» DATASET EXTRACT:
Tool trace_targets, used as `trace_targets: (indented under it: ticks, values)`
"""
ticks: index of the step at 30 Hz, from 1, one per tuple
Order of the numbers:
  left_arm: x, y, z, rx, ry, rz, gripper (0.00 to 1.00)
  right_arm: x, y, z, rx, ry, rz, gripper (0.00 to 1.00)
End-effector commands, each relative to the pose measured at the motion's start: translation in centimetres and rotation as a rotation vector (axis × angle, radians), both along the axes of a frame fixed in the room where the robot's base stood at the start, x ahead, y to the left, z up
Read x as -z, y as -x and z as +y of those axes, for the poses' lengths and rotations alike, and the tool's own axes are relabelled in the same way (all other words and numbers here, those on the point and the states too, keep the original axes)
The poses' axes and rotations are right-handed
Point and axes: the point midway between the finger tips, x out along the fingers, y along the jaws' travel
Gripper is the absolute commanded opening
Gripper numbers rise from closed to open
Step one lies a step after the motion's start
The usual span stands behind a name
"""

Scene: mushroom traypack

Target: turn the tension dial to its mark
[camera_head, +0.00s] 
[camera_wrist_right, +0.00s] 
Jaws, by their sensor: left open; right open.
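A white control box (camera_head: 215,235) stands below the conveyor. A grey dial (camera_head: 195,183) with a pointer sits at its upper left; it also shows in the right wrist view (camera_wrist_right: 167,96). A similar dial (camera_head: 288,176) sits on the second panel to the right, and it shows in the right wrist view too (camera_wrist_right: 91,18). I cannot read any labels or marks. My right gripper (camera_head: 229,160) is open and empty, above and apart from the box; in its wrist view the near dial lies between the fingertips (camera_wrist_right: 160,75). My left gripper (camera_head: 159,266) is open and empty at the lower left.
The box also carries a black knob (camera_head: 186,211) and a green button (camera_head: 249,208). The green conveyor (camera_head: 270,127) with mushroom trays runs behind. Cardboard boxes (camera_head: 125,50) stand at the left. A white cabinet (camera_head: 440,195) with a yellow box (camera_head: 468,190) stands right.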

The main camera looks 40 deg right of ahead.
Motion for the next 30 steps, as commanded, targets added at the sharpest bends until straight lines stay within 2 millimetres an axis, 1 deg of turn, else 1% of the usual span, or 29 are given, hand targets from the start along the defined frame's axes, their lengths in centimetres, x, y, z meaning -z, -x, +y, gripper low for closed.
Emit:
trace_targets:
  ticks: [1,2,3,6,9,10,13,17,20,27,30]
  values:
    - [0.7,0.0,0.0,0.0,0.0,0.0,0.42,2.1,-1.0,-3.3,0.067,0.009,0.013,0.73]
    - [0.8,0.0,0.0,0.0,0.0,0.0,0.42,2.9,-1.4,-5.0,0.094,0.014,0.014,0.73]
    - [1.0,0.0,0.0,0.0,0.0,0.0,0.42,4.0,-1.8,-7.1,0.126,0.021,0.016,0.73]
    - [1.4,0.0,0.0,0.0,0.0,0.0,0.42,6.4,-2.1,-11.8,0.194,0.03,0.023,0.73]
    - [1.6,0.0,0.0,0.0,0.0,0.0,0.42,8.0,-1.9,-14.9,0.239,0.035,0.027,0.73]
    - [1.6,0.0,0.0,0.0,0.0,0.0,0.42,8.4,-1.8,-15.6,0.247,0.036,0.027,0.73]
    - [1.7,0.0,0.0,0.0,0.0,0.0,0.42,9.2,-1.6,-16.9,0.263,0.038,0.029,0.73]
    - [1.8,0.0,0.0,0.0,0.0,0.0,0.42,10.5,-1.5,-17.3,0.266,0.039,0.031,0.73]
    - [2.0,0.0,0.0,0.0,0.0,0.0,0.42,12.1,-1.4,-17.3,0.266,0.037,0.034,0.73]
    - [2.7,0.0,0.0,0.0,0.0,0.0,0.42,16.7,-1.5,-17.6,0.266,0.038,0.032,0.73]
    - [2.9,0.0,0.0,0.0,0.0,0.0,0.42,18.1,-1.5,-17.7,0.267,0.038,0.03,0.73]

» THE TASK:
Every line of the data above should be reproduced word for word.

» SOLUTION FOR THIS TASK:
Tool trace_targets, used as `trace_targets: (indented under it: ticks, values)`
"""
ticks: index of the step at 30 Hz, from 1, one per tuple
Order of the numbers:
  left_arm: x, y, z, rx, ry, rz, gripper (0.00 to 1.00)
  right_arm: x, y, z, rx, ry, rz, gripper (0.00 to 1.00)
End-effector commands, each relative to the pose measured at the motion's start: translation in centimetres and rotation as a rotation vector (axis × angle, radians), both along the axes of a frame fixed in the room where the robot's base stood at the start, x ahead, y to the left, z up
Read x as -z, y as -x and z as +y of those axes, for the poses' lengths and rotations alike, and the tool's own axes are relabelled in the same way (all other words and numbers here, those on the point and the states too, keep the original axes)
The poses' axes and rotations are right-handed
Point and axes: the point midway between the finger tips, x out along the fingers, y along the jaws' travel
Gripper is the absolute commanded opening
Gripper numbers rise from closed to open
Step one lies a step after the motion's start
The usual span stands behind a name
"""

Scene: mushroom traypack

Target: turn the tension dial to its mark
[camera_head, +0.00s] 
[camera_wrist_right, +0.00s] 
Jaws, by their sensor: left open; right open.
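A white control box (camera_head: 215,235) stands below the conveyor. A grey dial (camera_head: 195,183) with a pointer sits at its upper left; it also shows in the right wrist view (camera_wrist_right: 167,96). A similar dial (camera_head: 288,176) sits on the second panel to the right, and it shows in the right wrist view too (camera_wrist_right: 91,18). I cannot read any labels or marks. My right gripper (camera_head: 229,160) is open and empty, above and apart from the box; in its wrist view the near dial lies between the fingertips (camera_wrist_right: 160,75). My left gripper (camera_head: 159,266) is open and empty at the lower left.
The box also carries a black knob (camera_head: 186,211) and a green button (camera_head: 249,208). The green conveyor (camera_head: 270,127) with mushroom trays runs behind. Cardboard boxes (camera_head: 125,50) stand at the left. A white cabinet (camera_head: 440,195) with a yellow box (camera_head: 468,190) stands right.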

The main camera looks 40 deg right of ahead.
Motion for the next 30 steps, as commanded, targets added at the sharpest bends until straight lines stay within 2 millimetres an axis, 1 deg of turn, else 1% of the usual span, or 29 are given, hand targets from the start along the defined frame's axes, their lengths in centimetres, x, y, z meaning -z, -x, +y, gripper low for closed.
Emit:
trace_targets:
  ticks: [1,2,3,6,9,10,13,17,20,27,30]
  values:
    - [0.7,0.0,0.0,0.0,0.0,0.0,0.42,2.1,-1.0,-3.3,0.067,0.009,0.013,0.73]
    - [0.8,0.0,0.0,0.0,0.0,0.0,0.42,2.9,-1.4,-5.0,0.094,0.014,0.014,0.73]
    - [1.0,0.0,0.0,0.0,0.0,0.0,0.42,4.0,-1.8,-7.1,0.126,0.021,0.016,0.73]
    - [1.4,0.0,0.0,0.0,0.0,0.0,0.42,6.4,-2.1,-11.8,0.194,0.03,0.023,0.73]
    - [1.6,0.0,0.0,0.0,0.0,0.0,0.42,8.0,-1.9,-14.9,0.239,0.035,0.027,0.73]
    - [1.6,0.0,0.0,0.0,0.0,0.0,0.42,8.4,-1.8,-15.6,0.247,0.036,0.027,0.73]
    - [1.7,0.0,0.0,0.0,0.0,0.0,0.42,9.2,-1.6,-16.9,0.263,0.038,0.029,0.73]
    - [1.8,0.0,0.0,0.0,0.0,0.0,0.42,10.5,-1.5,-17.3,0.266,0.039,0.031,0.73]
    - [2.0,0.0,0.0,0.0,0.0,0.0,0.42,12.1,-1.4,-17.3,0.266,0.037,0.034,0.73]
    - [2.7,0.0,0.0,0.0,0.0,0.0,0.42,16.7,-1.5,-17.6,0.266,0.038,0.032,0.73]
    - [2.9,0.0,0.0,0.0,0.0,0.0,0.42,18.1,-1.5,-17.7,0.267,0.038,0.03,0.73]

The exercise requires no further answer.